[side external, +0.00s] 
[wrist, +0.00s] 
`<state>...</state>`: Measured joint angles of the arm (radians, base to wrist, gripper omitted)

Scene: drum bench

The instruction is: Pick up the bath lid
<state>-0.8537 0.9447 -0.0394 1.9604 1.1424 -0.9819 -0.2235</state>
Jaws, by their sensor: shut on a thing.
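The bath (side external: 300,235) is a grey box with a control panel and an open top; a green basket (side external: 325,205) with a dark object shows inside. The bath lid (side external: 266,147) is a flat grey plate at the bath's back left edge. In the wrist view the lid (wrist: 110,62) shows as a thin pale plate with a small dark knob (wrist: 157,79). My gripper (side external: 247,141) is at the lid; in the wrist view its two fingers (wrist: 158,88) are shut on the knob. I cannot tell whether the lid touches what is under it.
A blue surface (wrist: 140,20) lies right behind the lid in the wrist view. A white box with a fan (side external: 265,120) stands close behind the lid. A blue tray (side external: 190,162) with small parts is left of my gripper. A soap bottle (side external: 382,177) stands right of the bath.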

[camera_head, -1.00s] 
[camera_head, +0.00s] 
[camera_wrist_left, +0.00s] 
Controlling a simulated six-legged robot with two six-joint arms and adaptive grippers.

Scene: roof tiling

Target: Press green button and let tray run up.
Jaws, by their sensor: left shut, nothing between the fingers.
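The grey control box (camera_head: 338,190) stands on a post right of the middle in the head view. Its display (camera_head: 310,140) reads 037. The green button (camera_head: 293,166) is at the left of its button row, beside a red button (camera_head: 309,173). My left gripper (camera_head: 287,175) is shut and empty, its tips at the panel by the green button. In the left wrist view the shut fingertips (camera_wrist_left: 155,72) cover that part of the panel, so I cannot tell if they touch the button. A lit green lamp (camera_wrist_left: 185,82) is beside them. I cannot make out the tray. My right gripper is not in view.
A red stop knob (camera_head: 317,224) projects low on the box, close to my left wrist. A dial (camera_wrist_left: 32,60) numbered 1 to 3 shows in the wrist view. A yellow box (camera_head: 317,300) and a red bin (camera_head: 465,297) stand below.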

..........

• _Aim of the task_:
Reproduce exactly the lines from the one with "Scene: roof tiling" through the end of the entries above, both ends included.

• _Output for this task_:
Scene: roof tiling

Target: Press green button and let tray run up.
Jaws, by their sensor: left shut, nothing between the fingers.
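The grey control box (camera_head: 338,190) stands on a post right of the middle in the head view. Its display (camera_head: 310,140) reads 037. The green button (camera_head: 293,166) is at the left of its button row, beside a red button (camera_head: 309,173). My left gripper (camera_head: 287,175) is shut and empty, its tips at the panel by the green button. In the left wrist view the shut fingertips (camera_wrist_left: 155,72) cover that part of the panel, so I cannot tell if they touch the button. A lit green lamp (camera_wrist_left: 185,82) is beside them. I cannot make out the tray. My right gripper is not in view.
A red stop knob (camera_head: 317,224) projects low on the box, close to my left wrist. A dial (camera_wrist_left: 32,60) numbered 1 to 3 shows in the wrist view. A yellow box (camera_head: 317,300) and a red bin (camera_head: 465,297) stand below.

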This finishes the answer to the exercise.